- Germany’s Hamburg Lübeck Blankensee Airport looks set to secure commercial flights again from 2019 as it seeks to return traffic levels to the highs seen in the mid-2000s;
- The airport previously was popular with LCCs as an alternative gateway to Hamburg, but as had a difficult history, changing ownership several times;
- It now has stable ownership and its location has a lot of plus points that should help it secure the return of commercial operations;
- Finally, planning approval is close for extensions and expansions that airlines need to commit to adding and growing operations.

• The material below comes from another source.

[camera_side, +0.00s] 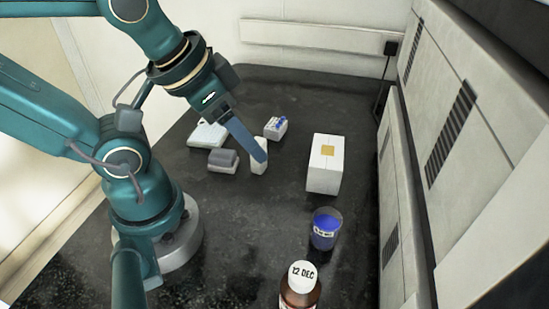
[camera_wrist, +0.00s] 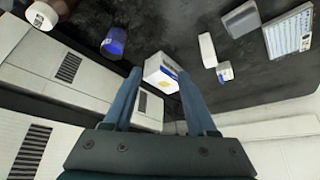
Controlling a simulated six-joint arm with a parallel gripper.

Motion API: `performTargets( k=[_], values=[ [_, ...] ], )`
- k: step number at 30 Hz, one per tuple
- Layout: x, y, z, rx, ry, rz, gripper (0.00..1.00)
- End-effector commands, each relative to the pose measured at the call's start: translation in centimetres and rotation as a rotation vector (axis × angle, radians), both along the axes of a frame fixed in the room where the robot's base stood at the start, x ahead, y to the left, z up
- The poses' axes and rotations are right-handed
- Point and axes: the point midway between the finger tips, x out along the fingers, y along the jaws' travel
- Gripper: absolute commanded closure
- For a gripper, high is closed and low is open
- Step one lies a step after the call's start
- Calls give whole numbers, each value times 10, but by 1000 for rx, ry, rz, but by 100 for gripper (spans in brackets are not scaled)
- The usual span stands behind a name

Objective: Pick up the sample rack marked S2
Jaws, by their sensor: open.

While Blankensee Airport is 54km (34 miles) from Hamburg, it is regarded as Hamburg’s second airport, Hamburg itself being the second largest German city after Berlin and, like Lübeck, a Hanseatic city. The Hanseatic League was founded by north German towns and German merchant communities abroad to protect their mutual trading interests. The league dominated commercial activity in northern Europe from the 13th to the 15th century.
Lübeck Blankensee’s best period came in the mid-2000s when it recorded its highest ever passenger total (715,000 in 2005). It had repositioned itself as a ‘low-cost’ airport during the LCC boom of that period and attracted Ryanair from 2000 and Wizz Air from 2006. The New Zealand investment fund Infratil (Morrison & Co) took a 90% shareholding from late 2005 until Oct-2009 when it sold the equity back to the City of Lübeck as part of its wider withdrawal from Europe.
But a series of factors including the global economic crisis from 2008, the Icelandic volcano eruption of Apr-2010, the reluctance of Ryanair to expand owing to disagreements over a runway extension and several contra-expansion lawsuits led to a downturn in passenger numbers. By 2014 that 715,000 had become 168,000 and Ryanair took the decision to leave owing to the airport’s uncertain future, shifting instead to Hamburg Helmut Schmidt Airport where it has since built up to 8.6% of seat capacity, the third highest share after Eurowings and Lufthansa.
Wizz Air followed in Apr-2016, some of its services also relocating to Hamburg. Then, all commercial operations (scheduled and charter) ceased at Lübeck and the airport only offered general and business aviation services.
The airport filed for bankruptcy and was subsequently sold to an Egyptian entrepreneur and then to a Chinese investor. But the German subsidiary of that company also declared bankruptcy in Sep-2015, leaving the airport without an operator. Then, following the completion of a purchase agreement with the City of Lübeck, Stöcker Airport GmbH & Co KG took over as operator of the airport on 13-Jun-2016.
Stöcker Airport is a spin-off of Lübeck-based companies connected to Prof Dr Winfried Stöcker, including EUROIMMUN Medizinische Labordiagnostika AG, which had previously been a prospective buyer of the airport with other entrepreneurs from the region, “in order to protect it”, i.e. not to use the land for other purposes.
That original bid was withdrawn in favour of a start-up airline, Lübeckair, which would have flown regional services to major airline hubs and domestic destinations in Germany but it never got off the ground and attention was refocused on the airport.
Lübeck Airport languishes without commercial services but with ownership and operational management that are conducive to its future success - within reason. Along with many other such examples of secondary, low-cost airports in Europe from 10-15 years ago it was and is never going to reach overly-ambitious targets.
It is well situated for access by private vehicle from the A1 motorway which runs from Hamburg and the A20 from the state of Mecklenburg-Vorpommern to the east. The airport has its own rail station. Regional trains run every hour between Kiel and Lüneburg, stopping at the station as well as at the city’s main station and connecting trains are available at Lübeck Hauptbahnhof or in Büchen to Hamburg and other destinations.
The runway extension dispute is not settled but in Jun-2018 a Higher Administrative Court dismissed a second round of appeals brought by a local municipality against planning approval for expansion of the airport including a runway extension to 2257 metres, improved supporting facilities and a new terminal building with “state of the art equipment and infrastructure”.